— Start of RECORD SET —
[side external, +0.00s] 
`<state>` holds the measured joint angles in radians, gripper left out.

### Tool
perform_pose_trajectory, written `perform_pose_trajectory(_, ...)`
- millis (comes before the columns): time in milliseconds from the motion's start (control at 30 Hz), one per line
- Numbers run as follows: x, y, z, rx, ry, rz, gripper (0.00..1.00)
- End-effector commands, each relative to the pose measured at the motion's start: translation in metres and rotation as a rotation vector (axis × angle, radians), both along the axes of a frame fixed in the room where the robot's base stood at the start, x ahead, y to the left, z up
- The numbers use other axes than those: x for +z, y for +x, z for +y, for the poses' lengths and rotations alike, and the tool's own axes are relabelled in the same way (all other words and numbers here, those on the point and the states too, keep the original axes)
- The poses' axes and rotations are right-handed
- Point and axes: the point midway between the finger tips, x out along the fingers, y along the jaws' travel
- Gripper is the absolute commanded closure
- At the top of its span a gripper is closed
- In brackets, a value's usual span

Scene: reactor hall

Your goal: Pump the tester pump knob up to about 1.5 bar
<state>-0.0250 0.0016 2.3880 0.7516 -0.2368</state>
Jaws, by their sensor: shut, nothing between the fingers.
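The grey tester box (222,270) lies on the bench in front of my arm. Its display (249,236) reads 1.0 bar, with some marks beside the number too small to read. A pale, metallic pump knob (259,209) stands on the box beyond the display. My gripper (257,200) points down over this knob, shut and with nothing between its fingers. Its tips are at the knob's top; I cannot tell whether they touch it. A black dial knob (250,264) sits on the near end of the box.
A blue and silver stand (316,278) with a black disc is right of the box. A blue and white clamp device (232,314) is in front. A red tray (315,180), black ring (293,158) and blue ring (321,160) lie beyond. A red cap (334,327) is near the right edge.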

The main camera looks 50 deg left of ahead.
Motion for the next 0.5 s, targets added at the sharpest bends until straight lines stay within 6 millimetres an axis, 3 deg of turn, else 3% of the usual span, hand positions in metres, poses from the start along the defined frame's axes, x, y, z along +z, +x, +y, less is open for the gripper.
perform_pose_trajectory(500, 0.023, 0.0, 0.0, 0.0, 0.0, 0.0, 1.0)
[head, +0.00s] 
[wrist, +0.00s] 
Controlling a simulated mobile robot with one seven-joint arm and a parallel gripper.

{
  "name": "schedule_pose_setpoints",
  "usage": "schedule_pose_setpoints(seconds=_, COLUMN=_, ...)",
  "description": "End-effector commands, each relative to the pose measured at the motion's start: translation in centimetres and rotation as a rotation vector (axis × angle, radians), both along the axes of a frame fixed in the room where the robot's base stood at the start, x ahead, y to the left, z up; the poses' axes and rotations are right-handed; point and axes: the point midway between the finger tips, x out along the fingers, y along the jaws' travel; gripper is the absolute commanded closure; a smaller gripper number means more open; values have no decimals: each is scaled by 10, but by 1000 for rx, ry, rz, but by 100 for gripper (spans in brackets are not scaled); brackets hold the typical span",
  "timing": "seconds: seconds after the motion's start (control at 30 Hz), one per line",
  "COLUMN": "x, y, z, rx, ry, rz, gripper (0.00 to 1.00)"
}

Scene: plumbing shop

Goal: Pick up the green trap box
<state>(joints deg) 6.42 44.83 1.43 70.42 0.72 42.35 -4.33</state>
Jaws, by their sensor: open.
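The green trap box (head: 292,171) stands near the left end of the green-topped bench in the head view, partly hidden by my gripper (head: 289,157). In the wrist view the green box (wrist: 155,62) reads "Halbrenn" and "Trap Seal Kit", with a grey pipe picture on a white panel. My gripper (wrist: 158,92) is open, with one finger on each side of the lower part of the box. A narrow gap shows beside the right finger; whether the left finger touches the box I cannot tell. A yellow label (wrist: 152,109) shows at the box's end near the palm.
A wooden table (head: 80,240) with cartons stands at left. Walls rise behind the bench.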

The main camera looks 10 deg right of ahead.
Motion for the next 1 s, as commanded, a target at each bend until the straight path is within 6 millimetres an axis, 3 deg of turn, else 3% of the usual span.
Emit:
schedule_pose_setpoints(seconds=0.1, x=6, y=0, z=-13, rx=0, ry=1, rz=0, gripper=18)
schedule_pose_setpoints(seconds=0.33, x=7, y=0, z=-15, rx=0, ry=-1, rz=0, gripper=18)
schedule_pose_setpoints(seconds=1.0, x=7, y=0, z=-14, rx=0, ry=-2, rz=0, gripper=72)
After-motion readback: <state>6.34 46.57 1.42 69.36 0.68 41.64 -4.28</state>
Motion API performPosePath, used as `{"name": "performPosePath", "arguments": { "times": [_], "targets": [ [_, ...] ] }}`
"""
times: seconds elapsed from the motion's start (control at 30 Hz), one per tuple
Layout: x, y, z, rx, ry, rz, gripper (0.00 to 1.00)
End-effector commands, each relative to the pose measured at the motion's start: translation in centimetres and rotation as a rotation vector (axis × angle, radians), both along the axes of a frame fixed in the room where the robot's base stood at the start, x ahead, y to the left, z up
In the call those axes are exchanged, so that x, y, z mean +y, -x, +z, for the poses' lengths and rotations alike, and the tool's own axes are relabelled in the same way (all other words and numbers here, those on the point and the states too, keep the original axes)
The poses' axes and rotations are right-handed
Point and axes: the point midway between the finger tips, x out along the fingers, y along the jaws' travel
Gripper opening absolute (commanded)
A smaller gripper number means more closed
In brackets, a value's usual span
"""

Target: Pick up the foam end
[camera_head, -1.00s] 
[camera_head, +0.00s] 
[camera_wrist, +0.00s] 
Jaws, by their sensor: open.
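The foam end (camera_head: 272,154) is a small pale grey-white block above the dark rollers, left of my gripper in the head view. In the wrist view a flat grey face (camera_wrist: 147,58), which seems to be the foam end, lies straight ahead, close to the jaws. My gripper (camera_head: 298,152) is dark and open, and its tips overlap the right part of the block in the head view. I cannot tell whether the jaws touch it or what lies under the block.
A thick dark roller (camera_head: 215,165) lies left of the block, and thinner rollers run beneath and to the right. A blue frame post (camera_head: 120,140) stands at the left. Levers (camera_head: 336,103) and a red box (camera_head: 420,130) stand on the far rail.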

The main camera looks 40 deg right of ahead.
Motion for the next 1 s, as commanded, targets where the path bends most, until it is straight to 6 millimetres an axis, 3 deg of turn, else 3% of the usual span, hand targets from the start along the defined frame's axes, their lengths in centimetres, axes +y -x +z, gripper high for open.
— End of RECORD SET —
[INSTRUCTIONS TO FOLLOW]
Copy every line in the entries above that has the string "original" in it.

[WORKED SOLUTION]
- The numbers use other axes than those: x for +z, y for +x, z for +y, for the poses' lengths and rotations alike, and the tool's own axes are relabelled in the same way (all other words and numbers here, those on the point and the states too, keep the original axes)
In the call those axes are exchanged, so that x, y, z mean +y, -x, +z, for the poses' lengths and rotations alike, and the tool's own axes are relabelled in the same way (all other words and numbers here, those on the point and the states too, keep the original axes)

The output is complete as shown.